The sourceKey property of the CameraTextureGenerater is used to determine the texture's source. It also has a videoTextureCache property for creating and managing video images. The videoTextureCache is created by the init procedure using the CVMetalTextureCacheCreate function.
Texture objects are returned by the texture function, which accepts a CVPixelBuffer or a CMSampleBuffer as input. It first obtains the buffer's breadth and height before generating a CVMetalTexture with the CVMetalTextureCacheCreateTextureFromImage function. Then it retrieves the underlying MTLTexture from the CVMetalTexture and uses it to build a Texture object.
The Texture object holds the image and its source key. It is used in the rendering pipeline to map textures to particular areas of the screen.
CroppedTextureGenerater has a texture method that takes a source texture (source1) and a source region (sourceRegion) and returns a cropped texture.
Metal Performance Shaders (MPS), a framework for accelerating image processing on Apple devices, were used to create the cropped texture. The MPSImageLanczosScale filter, in particular, is used to scale and crop the input texture based on the sourceRegion.
The scaleX and scaleY variables compute the scaling factors used to convert the size of the source region to the size of the destination region. Before scaling, the translateX and translateY variables calculate the translation amounts required to move the source region to the origin.
Finally, using the scaling and translation values, an MPSScaleTransform object is created, which is then used to configure the MPSImageLanczosScale filter. The filter is then used to encode a command buffer that scales and crops the source texture before returning the resulting output texture.
MaskTextureGenerater class that generates a new texture by applying a mask to another texture. The class uses MetalKit and MetalPerformanceShaders libraries for GPU-accelerated rendering.
The class has a private pipelineState property, which holds a Metal render pipeline state used to render the mask onto the output texture. The textureBuffer1 and textureBuffer2 properties hold buffers used to store texture coordinates.
The generateTextureBuffer method generates texture coordinates for the input textures and the output texture. These coordinates are used to crop the textures to the same size before applying the mask.
The texture method takes two input Texture objects and returns a new Texture object. The method creates a render pass descriptor with a single color attachment and sets the attachment's texture as the output texture. It then creates a command buffer and a render command encoder and sets the appropriate vertex and fragment buffers, textures, and pipeline state. Finally, it draws a rectangle strip of four vertices to render the mask onto the output texture.

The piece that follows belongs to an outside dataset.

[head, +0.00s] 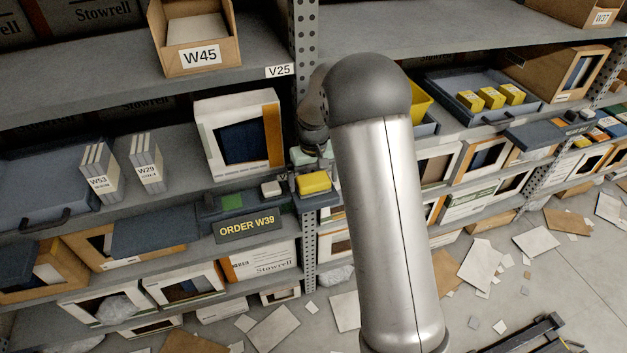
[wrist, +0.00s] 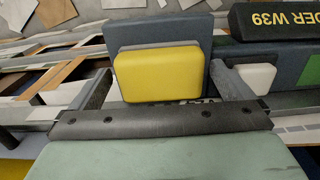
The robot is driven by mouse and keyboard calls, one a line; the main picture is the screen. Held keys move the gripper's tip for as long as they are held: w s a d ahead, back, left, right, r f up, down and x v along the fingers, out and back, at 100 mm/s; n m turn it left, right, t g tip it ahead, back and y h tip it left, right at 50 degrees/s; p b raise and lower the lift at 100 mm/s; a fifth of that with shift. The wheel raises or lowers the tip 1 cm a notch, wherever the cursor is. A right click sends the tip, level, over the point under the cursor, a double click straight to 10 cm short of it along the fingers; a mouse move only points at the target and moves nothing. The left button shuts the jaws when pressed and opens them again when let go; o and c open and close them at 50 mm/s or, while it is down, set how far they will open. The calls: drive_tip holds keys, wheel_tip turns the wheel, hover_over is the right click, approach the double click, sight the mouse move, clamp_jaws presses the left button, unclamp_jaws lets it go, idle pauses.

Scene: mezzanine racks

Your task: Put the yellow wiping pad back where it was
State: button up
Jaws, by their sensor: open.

Device and commandQueue are two properties of MetalRenderingDevice. The MetalRenderingDevice class contains several methods that help create and manage render pipelines and buffers for graphics rendering, such as generateRenderPipelineDescriptor, makeRenderVertexBuffer, and makeRenderVertexBuffer. The generateRenderPipelineDescriptor method returns a render pipeline descriptor that can be used to create a render pipeline state object that describes how to render a specific object. The makeRenderVertexBuffer method generates a vertex buffer with the specified vertices that is used to store vertex data for rendering. The Vertex struct is used to store vertices' position and texture coordinate data. The code also defines a global shared MetalRenderingDevice instance that can be used to access the device and queue properties from anywhere in the code.
MetalVideoView is an MTKView. It has a property of type Texture called currentTexture that represents the current texture to be displayed in the view. It also includes a setup() function for configuring the Metal device and pipeline state, as well as a draw() function for rendering the current texture to the view. The rendering process begins with the creation of a command buffer, a render pass descriptor, and a render command encoder, followed by the configuration of the render pipeline state, vertex and uniform buffers, and texture. Finally, the encoder is instructed to draw a four-vertex triangle strip, and the command buffer is displayed to the viewer.

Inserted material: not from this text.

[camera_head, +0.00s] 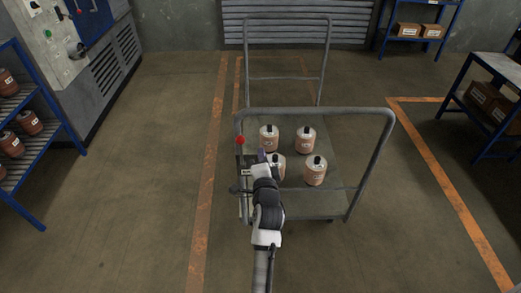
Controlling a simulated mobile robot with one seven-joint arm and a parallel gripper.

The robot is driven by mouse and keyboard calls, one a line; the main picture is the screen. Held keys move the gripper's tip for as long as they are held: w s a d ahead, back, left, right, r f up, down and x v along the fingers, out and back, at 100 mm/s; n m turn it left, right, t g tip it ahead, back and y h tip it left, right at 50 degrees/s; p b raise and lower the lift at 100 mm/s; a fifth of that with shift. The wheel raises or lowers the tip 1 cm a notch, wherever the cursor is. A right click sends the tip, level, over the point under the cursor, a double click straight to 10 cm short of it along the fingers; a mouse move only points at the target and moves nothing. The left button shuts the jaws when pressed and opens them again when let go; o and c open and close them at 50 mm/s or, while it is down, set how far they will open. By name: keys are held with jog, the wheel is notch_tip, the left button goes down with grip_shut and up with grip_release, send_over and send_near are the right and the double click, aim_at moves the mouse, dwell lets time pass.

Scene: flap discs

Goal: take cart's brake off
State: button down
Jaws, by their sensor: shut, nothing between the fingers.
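The cart (379,156) is a grey metal platform trolley with a tall tube handle at each end. A red ball knob (240,140) shows at its near left corner, by the near handle's left upright; it looks like the brake's knob. A dark piece with a pale label is just below it. My gripper (262,155) is a little right of the knob and apart from it in the picture, over the cart's near left part. It is shut and empty. My arm hides part of the deck and of one canister.
Several pinkish canisters (306,140) stand on the cart. A grey machine cabinet (70,60) and a blue shelf with canisters (40,140) are at left. A blue-legged table (495,65) is at right. Orange lines mark the floor; it is clear on both sides.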

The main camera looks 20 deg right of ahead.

The MultitargetSegmentationTextureGenerater that generates a texture for multitarget segmentation from a given segmentation map. The class contains a setupPiplineState function that sets up the Metal render pipeline state and vertex and uniform buffers. The texture function takes a segmentation map, row and column values, and number of classes as input and returns a texture generated from the segmentation map using Metal rendering techniques. The texture function sets up a Metal command encoder and performs a rendering pass to create the output texture.
This is a class named OverlayingTexturesGenerater which generates a new texture by overlaying two input textures. It uses MetalKit framework and implements the MTKViewDelegate protocol.

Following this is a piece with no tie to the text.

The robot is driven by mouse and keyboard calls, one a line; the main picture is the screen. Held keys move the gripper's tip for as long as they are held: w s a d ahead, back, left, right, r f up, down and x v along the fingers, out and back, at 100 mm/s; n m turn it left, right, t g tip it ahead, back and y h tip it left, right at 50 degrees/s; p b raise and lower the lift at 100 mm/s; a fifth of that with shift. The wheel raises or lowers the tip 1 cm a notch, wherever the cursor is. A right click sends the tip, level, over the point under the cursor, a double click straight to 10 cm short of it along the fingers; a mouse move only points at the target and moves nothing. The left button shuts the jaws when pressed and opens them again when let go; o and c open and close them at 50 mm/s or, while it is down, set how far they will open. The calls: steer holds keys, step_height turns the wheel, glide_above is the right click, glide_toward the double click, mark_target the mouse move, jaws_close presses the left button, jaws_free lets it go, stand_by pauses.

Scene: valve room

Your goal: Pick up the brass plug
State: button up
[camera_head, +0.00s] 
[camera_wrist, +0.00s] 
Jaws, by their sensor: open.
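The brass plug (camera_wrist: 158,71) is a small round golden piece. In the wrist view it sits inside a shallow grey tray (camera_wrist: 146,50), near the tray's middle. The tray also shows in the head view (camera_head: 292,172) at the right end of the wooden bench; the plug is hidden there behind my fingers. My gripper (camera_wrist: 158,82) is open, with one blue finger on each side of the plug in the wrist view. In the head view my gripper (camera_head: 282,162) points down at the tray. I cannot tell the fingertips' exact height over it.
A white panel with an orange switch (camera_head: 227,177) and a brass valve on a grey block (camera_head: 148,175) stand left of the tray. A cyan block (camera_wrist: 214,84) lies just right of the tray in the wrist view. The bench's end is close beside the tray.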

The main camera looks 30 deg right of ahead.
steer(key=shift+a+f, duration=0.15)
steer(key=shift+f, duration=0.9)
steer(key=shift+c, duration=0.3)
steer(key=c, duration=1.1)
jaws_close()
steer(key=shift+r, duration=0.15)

The class has a pipeline state property that is used to render the textures. It has two texture buffers that are generated with the generateTextureBuffer function based on the dimensions of the input textures and the desired output dimensions.
The texture function is the main function of the class. It takes two input textures and generates a new output texture by overlaying the two textures. It first creates a render pass descriptor and sets up the output texture as the color attachment. It then creates a command buffer and a render command encoder. It sets up the vertex buffer and the texture buffers, as well as the input textures and the uniform buffer for the alpha value. Finally, it draws the primitive and commits the command buffer.
SegmentationTextureGenerater, which generates a Metal texture based on the segmentation output of a Core ML model. It has a texture method that accepts an MLMultiArray segmentation map, the target texture's dimensions, and a target class as input and returns a Metal Texture object. There is also a setupPipelineState method in the class that configures the Metal rendering pipeline state used by the texture method.
Texture class that represents a Metal texture object. It has two properties: texture of type MTLTexture which stores the actual texture object and textureKey of type String which can be used to associate a key with the texture for identification purposes. The class has two initializers, one that takes an existing MTLTexture object and an optional textureKey and another that creates a new texture of specified dimensions and pixel format using the sharedMetalRenderingDevice singleton and assigns it to the texture property.